Even though he was not home, my husband’s presence in our lives became a threat to our safety due to his ongoing lifestyle.

One Saturday afternoon, after refusing to visit him in prison due to the bad winter weather, a written threat was delivered to our door by one of his undesirable messengers. After I watched the individual leave the property… At a moment of desperation, not knowing what else to do, I left the kids watching TV in the living room and I walked down the long hallway that led to my bedroom. I felt the emotions creeping up my spine. It was like a roller coaster that I could not ride because it made me ill and weak. My mind and body were tired and soul was aching…  Once in my bedroom, I quietly closed the door behind me, and I collapsed into the floor. I hit rock bottom… It was just me, the cold hardwood floor and God!  I was sobbing with rage, anger and a deep feeling of desperation.

“GOD! GOD!” I screamed in my mind! “HELP ME! Dear Lord!!! Help me! I do not understand… I do not understand WHY?  Where does it end?”

I did not even know where it started.  But it did not matter any longer… I needed to concentrate on how to get out of that situation.  I felt trapped in a never ending nightmare. I knew deep in my heart that only God could help me. I needed to trust in Him but I did not know where to begin!

I cried and sobbed for what seemed to be hours.  I begged God to guide me and show me the way.  My faith was still in me somewhere, although it had been tested endlessly, but my mental strength was weak and falling apart bit by bit.  This man that called himself my husband was a smart controlling man that knew what buttons to push to make me feel insecure and helpless.

“God! Please God!! Help me” I kept calling out with a low voice but my soul was screaming out to Him! “When and where did I fail?  Is this the way I have to spend my life due to the mistakes I made in the past?”

It did not make any sense.  I turned my life to God in 1989. How can I be living such a painful life? How can God allow this to happen?  If this is what love had in stored for me then I did not want nothing to do with it!

“God, you talked about loving one another… Surely you could not be condoning what is happening! There is no way! I refuse to believe that you are okay with what is happening in my life! Please tell me… Please show me that you are near… PLEASE! I am so lost and lonely. I can’t do this any more… Please Help Me! Please… God Please…”

I begged and cried alone in that cold and dark bedroom floor with no comfort.  I felt empty and in despair with nowhere to turn, with no more words to say or questions to ask.

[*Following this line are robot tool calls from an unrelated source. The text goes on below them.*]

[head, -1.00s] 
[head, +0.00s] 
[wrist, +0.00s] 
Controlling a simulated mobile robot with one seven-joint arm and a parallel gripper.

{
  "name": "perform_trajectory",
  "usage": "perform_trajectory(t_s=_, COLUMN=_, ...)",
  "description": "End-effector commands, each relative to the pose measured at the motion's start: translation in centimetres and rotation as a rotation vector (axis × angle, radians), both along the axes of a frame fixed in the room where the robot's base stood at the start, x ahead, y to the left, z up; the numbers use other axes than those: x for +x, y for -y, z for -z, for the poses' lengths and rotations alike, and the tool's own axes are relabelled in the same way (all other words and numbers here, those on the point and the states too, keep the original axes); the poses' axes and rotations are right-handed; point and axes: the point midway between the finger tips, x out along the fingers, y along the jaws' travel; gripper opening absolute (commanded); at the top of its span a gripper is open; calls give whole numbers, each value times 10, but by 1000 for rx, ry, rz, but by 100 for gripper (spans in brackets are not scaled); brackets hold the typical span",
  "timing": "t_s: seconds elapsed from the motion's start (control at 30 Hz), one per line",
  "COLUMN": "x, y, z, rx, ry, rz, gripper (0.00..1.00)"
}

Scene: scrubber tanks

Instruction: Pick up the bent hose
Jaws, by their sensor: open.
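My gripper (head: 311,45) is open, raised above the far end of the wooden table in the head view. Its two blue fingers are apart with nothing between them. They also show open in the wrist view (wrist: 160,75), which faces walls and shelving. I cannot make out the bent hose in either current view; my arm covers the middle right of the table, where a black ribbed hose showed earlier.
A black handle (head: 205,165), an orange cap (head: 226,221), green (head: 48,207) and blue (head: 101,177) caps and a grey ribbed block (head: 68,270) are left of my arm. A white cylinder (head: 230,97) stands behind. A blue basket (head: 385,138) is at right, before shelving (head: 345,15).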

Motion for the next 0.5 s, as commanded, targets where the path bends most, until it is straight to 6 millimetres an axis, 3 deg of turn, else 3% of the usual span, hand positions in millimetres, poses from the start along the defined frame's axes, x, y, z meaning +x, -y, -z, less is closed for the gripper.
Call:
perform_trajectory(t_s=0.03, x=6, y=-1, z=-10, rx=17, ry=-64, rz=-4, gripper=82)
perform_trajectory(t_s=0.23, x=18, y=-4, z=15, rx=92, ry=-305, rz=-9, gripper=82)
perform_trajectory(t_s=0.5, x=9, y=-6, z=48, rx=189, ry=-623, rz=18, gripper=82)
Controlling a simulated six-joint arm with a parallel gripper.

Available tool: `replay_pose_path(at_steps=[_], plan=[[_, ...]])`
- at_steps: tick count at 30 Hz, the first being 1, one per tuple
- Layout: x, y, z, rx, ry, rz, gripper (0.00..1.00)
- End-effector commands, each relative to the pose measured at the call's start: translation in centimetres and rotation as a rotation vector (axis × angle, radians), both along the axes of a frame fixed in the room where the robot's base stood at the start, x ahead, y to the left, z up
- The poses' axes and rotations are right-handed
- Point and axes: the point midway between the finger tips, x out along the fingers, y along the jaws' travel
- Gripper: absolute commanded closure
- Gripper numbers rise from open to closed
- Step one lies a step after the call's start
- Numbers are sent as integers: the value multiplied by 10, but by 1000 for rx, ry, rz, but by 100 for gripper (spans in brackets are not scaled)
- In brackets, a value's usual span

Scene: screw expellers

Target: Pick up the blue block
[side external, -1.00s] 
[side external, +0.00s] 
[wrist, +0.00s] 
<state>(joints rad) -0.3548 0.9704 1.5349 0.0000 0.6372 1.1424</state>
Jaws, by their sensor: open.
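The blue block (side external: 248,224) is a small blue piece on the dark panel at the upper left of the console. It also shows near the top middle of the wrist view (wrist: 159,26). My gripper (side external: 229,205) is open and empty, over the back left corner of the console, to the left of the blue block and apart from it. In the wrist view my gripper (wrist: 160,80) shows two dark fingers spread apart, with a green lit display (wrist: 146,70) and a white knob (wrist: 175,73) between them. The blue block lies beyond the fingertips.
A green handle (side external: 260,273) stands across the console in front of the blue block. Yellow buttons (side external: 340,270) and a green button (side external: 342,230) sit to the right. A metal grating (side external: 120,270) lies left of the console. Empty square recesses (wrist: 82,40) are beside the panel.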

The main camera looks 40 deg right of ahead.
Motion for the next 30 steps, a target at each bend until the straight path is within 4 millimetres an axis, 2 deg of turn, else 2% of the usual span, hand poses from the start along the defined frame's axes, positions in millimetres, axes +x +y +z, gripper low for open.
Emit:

Suddenly, I felt a sense of warmth covering my body like a warm heavy cozy blanket had been laid upon me. I felt comforted and protected…  As if someone had cloaked me and cradled me.  I could still hear my voice sobbing in the background “Please… Please God… Please.”  My heart was no longer heavy and my mind was no longer racing with unanswered questions. It felt like I was in another world.

As soon as I realized what I was experiencing, I startled myself and abruptly opened my eyes.  Confused yet knowing what had just happened, I started to cry again.  It was clear that God was there with me! Laughing and crying at the same time, I looked up and I whispered “Thank You! God you are here! I have been wondering where you were! Thank You! Oh my God Thank You!” Then I could hear the words “Psalm 91” deep within me.  I got up and searched my bible and read it the way Nancy taught me:

Psalm 91
I, who dwell in the shelter of the Most High will rest in the shadow of the Almighty.
I will say of the LORD, “He is my refuge and my fortress, my God, in whom I trust.”
Surely he will save me from the fowler’s snare and from the deadly pestilence. He will cover me with his feathers, and under his wings I will find refuge; his faithfulness will be my shield and rampart.  I will not fear the terror of night, nor the arrow that flies by day, nor the pestilence that stalks in the darkness, nor the plague that destroys at midday. 
A thousand may fall at my side, 
ten thousand at my right hand, but it will not come near me. 
I will only observe with my eyes 
and see the punishment of the wicked.
If I say, “The LORD is my refuge,” and I make the Most High my dwelling, 
no harm will overtake me, 
no disaster will come near my tent. 
For He will command His angels concerning me to guard me in all my ways; they will lift me up in their hands, so that I will not strike my foot against a stone. 
13 I will tread on the lion and the cobra; I will trample the great lion and the serpent.
“Because she loves me,” says the LORD, “I will rescue her; I will protect her, for she acknowledges my name.  She will call on me, and I will answer her; I will be with her in trouble, I will deliver her and honor her. With long life I will satisfy her and show her my salvation.”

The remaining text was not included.